-- INFORMATION SHOWN start --

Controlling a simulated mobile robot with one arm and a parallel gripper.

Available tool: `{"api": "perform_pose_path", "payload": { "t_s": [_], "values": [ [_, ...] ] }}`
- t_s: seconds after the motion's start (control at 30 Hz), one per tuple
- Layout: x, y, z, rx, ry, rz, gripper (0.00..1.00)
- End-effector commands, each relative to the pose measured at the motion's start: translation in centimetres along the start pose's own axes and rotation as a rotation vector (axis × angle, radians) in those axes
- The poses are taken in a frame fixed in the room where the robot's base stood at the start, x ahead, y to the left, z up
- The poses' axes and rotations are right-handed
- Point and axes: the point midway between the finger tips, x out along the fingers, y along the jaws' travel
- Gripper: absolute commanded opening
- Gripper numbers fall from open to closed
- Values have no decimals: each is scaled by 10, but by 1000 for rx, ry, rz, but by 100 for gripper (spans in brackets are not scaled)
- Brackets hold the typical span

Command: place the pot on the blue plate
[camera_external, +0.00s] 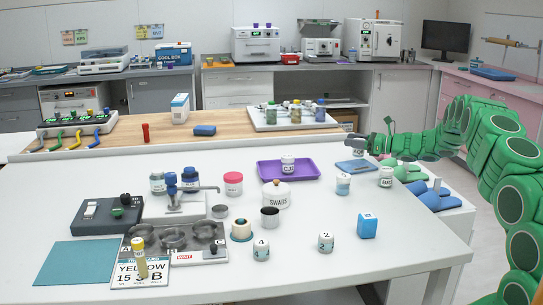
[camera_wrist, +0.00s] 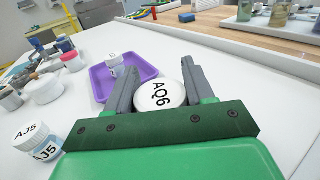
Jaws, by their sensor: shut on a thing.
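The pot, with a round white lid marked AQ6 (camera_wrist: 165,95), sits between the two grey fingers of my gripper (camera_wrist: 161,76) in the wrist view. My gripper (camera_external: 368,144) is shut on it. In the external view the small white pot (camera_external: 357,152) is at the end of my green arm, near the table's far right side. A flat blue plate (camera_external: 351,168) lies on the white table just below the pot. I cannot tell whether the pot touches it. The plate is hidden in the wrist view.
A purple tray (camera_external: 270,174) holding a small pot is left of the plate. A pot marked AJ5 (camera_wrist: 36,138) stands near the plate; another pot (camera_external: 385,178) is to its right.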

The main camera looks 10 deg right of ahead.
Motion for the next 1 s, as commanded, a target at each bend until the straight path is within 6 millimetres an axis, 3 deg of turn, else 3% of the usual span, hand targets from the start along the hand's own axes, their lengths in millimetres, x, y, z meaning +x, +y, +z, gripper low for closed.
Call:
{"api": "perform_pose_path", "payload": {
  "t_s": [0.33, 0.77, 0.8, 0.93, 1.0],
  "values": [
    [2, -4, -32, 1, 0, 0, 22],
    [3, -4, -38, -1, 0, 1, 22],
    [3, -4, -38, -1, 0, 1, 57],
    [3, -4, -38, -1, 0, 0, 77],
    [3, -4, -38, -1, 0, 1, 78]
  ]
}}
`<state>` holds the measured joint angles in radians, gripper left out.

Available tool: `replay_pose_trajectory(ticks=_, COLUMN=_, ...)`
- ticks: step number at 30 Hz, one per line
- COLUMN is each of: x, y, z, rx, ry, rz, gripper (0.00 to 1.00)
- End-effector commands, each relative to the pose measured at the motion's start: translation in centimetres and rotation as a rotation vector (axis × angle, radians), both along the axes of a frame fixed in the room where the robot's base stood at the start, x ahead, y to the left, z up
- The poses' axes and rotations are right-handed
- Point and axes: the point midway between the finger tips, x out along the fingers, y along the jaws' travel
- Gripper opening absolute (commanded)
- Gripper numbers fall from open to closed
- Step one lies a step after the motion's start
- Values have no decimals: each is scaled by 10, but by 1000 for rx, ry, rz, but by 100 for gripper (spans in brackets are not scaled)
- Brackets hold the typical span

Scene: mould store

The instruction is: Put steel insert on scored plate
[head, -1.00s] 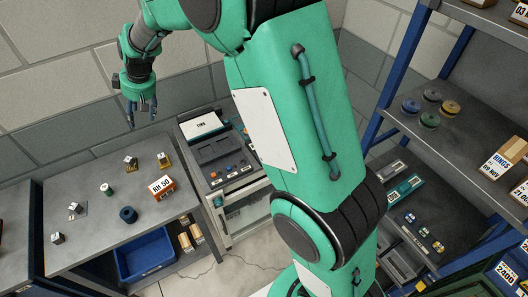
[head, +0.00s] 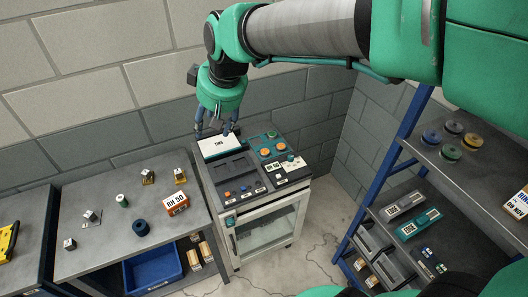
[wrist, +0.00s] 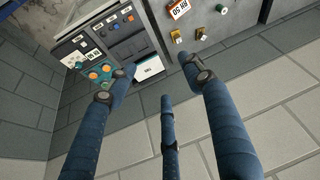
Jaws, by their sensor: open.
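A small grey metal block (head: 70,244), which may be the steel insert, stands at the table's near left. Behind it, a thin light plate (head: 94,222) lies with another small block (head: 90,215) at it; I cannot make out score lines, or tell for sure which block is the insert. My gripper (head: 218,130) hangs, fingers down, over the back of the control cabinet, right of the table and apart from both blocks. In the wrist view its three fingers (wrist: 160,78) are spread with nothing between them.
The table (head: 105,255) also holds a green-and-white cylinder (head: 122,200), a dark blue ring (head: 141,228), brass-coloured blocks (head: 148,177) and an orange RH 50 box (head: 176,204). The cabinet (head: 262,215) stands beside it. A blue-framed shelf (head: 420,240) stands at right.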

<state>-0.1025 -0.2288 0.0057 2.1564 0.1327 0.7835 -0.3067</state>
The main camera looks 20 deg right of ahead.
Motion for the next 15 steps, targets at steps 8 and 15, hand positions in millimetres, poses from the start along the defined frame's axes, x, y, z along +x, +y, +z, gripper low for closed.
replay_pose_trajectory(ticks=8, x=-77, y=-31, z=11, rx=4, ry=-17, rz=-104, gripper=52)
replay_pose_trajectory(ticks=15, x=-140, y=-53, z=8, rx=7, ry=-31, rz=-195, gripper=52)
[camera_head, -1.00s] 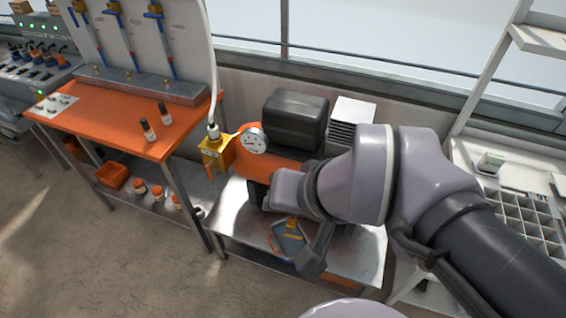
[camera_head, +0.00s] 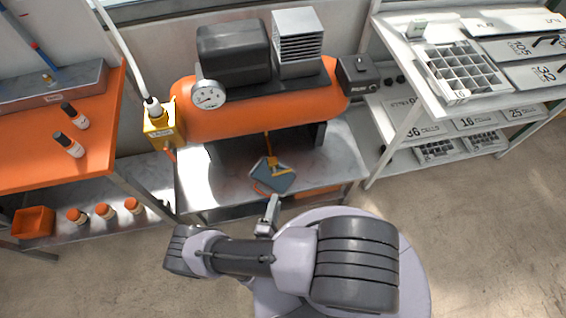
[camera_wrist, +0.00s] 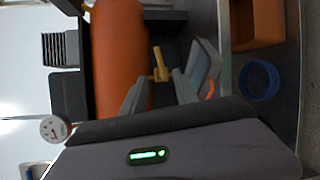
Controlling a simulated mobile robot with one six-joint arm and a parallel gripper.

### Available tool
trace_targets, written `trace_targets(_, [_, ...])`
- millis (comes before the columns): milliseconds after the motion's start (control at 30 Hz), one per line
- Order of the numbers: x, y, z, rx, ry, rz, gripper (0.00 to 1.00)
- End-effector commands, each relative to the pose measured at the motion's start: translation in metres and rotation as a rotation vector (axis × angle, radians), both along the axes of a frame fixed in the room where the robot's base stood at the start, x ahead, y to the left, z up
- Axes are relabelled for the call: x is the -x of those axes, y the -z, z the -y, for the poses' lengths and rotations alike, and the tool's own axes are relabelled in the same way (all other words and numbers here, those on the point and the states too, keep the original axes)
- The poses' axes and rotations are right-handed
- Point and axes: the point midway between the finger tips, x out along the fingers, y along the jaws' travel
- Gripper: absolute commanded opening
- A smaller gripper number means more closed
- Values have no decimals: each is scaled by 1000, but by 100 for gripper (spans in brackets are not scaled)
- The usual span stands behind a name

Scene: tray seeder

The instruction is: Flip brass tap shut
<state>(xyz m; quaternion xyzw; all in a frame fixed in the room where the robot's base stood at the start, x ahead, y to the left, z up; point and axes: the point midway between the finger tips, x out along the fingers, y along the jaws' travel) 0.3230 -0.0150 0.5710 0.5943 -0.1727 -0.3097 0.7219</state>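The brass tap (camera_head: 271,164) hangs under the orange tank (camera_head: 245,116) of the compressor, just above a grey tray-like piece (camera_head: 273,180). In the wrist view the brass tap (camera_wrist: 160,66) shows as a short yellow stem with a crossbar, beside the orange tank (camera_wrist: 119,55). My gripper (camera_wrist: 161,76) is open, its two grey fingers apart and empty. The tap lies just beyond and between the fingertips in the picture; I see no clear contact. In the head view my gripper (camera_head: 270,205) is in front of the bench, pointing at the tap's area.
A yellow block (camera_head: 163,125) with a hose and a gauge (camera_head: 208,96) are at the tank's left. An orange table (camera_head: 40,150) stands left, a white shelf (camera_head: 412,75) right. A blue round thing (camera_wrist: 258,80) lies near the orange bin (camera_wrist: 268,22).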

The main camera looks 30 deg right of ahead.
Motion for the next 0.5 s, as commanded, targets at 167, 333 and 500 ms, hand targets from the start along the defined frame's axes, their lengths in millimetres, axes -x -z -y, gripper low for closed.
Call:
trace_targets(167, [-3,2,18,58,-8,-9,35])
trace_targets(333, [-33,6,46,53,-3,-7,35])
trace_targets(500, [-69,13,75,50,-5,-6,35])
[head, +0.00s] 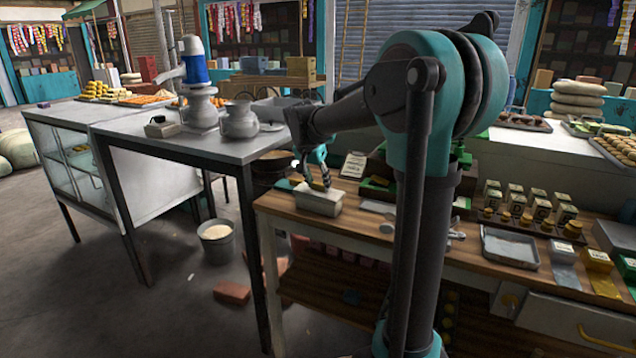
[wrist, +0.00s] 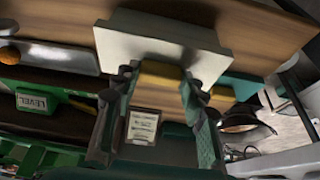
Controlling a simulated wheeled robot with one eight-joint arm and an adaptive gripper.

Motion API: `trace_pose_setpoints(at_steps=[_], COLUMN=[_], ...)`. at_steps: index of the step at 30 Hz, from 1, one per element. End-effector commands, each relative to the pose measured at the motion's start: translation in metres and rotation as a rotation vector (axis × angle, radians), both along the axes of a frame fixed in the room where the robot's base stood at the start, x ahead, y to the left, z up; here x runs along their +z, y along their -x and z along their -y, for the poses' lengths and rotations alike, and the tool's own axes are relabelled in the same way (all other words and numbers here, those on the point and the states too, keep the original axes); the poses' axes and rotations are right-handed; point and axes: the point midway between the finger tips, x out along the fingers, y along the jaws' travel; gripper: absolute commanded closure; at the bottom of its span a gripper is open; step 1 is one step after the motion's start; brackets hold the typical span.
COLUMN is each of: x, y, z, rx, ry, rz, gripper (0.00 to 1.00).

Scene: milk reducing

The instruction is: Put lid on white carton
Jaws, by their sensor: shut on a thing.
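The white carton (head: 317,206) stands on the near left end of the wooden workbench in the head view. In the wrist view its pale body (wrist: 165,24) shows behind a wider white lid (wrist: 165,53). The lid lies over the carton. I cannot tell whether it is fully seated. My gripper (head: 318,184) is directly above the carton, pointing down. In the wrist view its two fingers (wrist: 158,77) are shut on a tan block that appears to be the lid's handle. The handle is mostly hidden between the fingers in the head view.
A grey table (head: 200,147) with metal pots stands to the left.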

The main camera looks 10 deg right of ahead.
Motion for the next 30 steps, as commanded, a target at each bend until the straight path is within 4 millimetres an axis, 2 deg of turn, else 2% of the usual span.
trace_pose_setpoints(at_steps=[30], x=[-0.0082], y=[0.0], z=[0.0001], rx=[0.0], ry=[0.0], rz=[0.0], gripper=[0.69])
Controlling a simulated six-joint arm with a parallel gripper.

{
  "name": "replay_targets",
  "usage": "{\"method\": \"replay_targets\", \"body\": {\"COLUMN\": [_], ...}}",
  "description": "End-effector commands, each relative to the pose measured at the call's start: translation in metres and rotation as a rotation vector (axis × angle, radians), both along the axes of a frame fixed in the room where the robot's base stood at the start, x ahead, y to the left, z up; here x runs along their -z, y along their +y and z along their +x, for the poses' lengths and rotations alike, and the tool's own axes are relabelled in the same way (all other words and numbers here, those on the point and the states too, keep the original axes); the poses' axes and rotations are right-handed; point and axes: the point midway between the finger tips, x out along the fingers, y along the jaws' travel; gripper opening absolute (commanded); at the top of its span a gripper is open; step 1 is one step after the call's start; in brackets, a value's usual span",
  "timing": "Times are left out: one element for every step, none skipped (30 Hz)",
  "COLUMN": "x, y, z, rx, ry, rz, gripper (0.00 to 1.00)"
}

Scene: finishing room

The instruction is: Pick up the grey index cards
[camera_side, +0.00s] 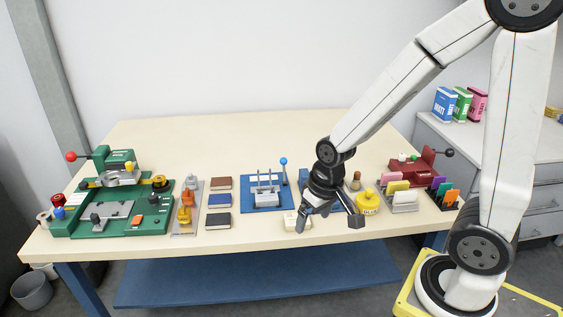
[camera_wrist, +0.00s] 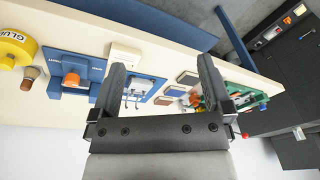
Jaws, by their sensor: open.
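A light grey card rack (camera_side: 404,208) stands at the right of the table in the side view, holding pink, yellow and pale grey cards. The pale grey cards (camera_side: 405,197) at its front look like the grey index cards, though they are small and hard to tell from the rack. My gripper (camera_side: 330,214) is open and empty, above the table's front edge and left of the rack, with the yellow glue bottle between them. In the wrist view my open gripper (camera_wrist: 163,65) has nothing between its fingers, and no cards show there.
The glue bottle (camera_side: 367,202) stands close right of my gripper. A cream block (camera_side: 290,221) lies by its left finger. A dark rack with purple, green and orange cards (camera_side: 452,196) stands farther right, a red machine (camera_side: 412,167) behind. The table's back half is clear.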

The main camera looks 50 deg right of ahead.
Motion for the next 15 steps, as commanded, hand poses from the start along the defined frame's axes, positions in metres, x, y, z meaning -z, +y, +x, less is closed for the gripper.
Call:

-- INFORMATION SHOWN end --

§ **THE PROBLEM**: Gather each line from the listing above that holds "parallel".

§ **FINISHED ANSWER**:
Controlling a simulated mobile robot with one arm and a parallel gripper.
Controlling a simulated mobile robot with one six-joint arm and a parallel gripper.
Controlling a simulated six-joint arm with a parallel gripper.

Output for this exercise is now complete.